BoE rate rise and AI disruption pose twin risks for insurers

Allianz Trade forecasts a September hike to 4% and AI reshaping up to a quarter of jobs

BoE rate rise and AI disruption pose twin risks for insurers

Insurance News

By Mark Rosanes

The Bank of England is expected to raise rates by 25 basis points in September, pushing the bank rate to 4%, as sticky wage growth, delayed energy inflation and planned corporate price increases keep inflation pressure elevated - projections from Allianz Trade's latest Global Economic Outlook. For UK insurers, the rate rise and the AI-driven employment disruption the same report documents are not simply two separate macro risks sharing a headline. They interact directly: the lines most exposed to AI-driven workforce disruption - income protection, liability and employers' liability - are the same lines already under reserve adequacy and pricing pressure in an elevated rate environment. A rate rise that sustains investment income for life insurers holding long-dated assets simultaneously compounds the claims exposure on the commercial lines where AI employment disruption is expanding the risk pool.

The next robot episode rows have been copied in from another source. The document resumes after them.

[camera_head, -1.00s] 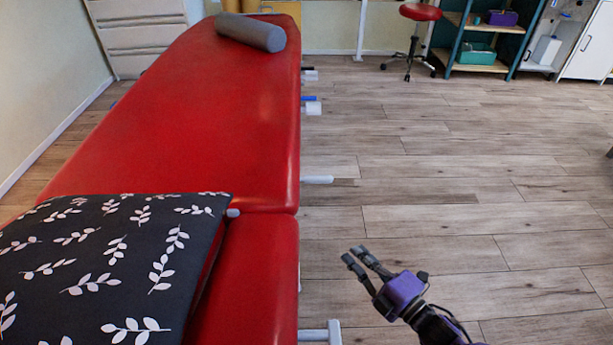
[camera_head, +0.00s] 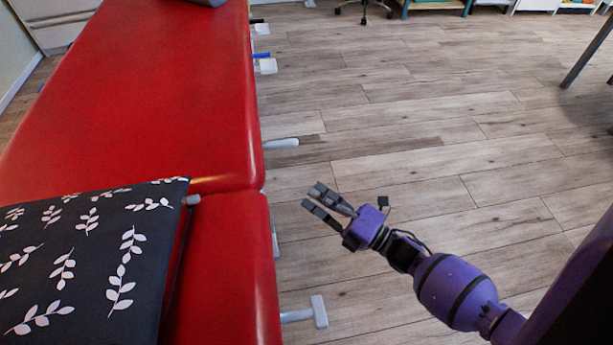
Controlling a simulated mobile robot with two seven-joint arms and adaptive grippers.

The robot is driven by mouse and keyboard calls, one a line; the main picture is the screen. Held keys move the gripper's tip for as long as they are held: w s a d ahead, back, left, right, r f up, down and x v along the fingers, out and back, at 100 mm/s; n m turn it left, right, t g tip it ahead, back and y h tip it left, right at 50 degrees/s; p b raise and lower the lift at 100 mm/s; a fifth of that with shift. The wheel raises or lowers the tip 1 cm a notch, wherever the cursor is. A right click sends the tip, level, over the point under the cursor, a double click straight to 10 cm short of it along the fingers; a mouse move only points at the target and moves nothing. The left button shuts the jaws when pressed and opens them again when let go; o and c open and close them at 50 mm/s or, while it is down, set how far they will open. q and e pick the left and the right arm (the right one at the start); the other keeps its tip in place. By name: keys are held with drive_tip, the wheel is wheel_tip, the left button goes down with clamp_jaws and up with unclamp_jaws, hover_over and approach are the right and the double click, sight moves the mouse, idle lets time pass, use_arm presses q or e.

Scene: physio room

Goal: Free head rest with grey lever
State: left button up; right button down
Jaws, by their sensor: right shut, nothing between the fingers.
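The red treatment table (camera_head: 150,95) runs along the left, with a separate red head rest section (camera_head: 228,265) at its near end. A grey lever (camera_head: 281,143) sticks out from the table's right side, just beyond the gap between the two sections. My right gripper (camera_head: 314,198) is shut and empty. It hangs over the floor to the right of the head rest, nearer to me than the grey lever and apart from it. My left gripper is not in view.
A dark pillow with white leaves (camera_head: 85,260) covers part of the head rest. A blue-tipped lever (camera_head: 262,55) and a black-tipped one (camera_head: 257,21) lie farther along the side. A pale T-shaped bar (camera_head: 318,311) juts out near the front.

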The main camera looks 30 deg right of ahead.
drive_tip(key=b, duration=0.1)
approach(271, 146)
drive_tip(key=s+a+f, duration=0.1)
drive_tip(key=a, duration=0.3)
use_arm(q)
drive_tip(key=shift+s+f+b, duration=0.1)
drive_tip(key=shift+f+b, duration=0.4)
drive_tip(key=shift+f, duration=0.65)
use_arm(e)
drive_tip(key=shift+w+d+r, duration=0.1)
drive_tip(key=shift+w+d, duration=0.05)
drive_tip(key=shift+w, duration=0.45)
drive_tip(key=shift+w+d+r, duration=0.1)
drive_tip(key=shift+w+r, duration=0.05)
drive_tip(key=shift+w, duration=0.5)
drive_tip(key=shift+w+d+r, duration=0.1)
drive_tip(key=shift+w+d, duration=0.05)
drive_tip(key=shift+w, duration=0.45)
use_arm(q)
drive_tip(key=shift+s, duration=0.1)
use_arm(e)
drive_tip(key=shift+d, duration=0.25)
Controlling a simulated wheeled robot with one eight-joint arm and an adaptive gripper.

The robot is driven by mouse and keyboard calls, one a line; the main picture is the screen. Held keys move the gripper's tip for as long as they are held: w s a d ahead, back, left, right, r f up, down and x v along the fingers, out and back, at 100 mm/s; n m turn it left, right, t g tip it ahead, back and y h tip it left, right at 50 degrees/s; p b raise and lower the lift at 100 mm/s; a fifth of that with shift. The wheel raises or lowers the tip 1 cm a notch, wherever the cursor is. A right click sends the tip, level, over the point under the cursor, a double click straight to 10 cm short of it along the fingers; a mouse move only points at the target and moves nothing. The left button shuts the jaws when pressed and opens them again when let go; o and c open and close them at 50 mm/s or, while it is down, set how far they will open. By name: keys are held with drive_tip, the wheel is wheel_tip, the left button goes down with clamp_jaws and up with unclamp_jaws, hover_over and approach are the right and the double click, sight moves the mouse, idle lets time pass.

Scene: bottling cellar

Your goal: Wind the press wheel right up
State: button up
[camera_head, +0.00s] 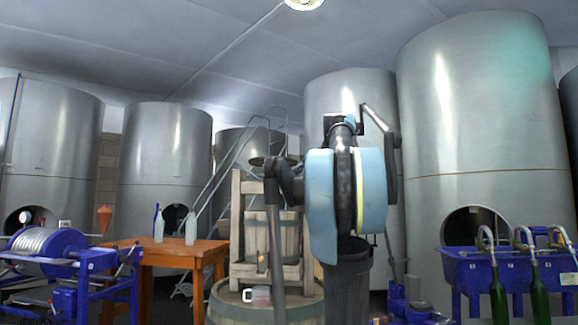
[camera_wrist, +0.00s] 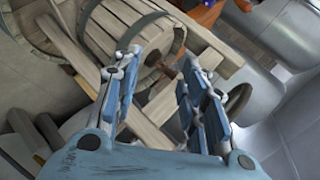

The rate environment and its insurance implications

Moody's noted in October 2025 that persistently high UK interest rates benefit investment income, particularly for life insurers holding long-dated assets. The same environment sustains pressure on reserve adequacy and mortgage-linked lines. Elevated rates lift reserve discounting costs and affect how non-life insurers account for long-tail liabilities. The UK residential sector is expected to dip sharply this year, hit by elevated input costs and higher mortgage rates.

Allianz Trade forecasts UK GDP growth of 1.0% in 2026, with household spending projected to expand at a similar rate. Strong public sector wage growth has supported real incomes, but Ofgem utility price hikes in July and September are expected to delay any pullback in energy inflation. UK inflation is forecast to reach 1.9% by Q4 2027. Business surveys indicate UK corporates plan to raise selling prices sharply in the coming months, adding further upward pressure on claims costs across commercial lines.

The AI employment disruption and where it lands for insurers

Allianz Trade projected a 3.4% labour productivity gain for the UK over the next decade, offset by a 1.1% employment impact, with a net total GDP effect of 1.7%. The US shows a stronger 3.3% total GDP impact, while Spain and Italy show negative total GDP impacts of 0.4% and 0.9% respectively. AI is expected to reshape up to a quarter of jobs across major advanced economies through task reorganisation, automation and augmentation, with the report warning that jobs may disappear faster than workers can be reskilled in the medium term.

For UK insurers, that disruption is already visible in hiring data and in the exposure base of specific lines. PwC's 2026 Global AI Jobs Barometer found AI specialist roles grew eight times faster than overall job hiring globally in 2025, and 49% of CEOs expect AI to reduce junior hiring over the next three years. Income protection, liability and employers' liability lines face the greatest workforce exposure - and those are precisely the lines where the elevated rate environment is already sustaining reserve and pricing pressure. The interaction is specific: as AI displaces workers in task-intensive roles, the income protection and liability exposure base grows at the same moment that reserving costs for long-tail lines remain elevated by rate conditions that were expected to ease more quickly than Allianz Trade now projects.

Globally, Allianz Trade forecast growth slowing mildly to 2.5% in 2026 before rebounding to 2.9% in 2027, with AI identified as a key support for the global economy, partially offsetting the drag from energy costs and trade tensions.